START Provided data
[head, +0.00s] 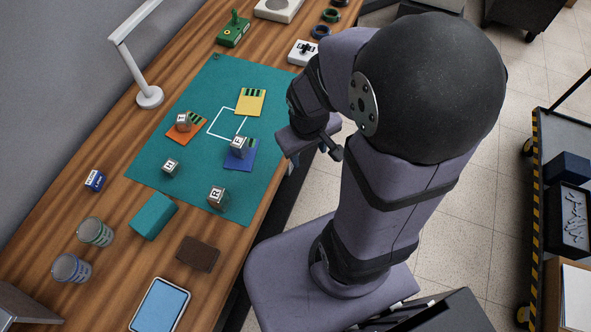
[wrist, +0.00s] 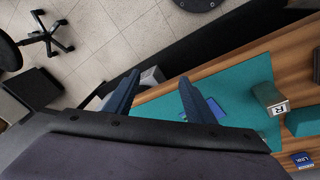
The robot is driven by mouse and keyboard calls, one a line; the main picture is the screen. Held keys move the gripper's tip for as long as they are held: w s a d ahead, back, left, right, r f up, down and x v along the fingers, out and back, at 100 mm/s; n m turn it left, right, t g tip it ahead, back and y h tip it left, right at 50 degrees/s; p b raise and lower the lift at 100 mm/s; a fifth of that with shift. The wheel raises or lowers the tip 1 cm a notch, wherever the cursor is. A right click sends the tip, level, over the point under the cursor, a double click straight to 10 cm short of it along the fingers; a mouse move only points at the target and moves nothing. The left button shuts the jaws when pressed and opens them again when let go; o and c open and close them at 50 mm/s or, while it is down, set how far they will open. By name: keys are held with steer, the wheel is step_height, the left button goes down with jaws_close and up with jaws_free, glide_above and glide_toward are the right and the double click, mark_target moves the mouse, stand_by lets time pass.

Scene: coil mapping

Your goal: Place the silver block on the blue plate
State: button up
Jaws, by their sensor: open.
END Provided data
- _Problem details_: Locate "Your goal: Place" in the material, then quote the line that contains it and all lines after it through the final one.

- _Full solution_:
Your goal: Place the silver block on the blue plate
State: button up
Jaws, by their sensor: open.

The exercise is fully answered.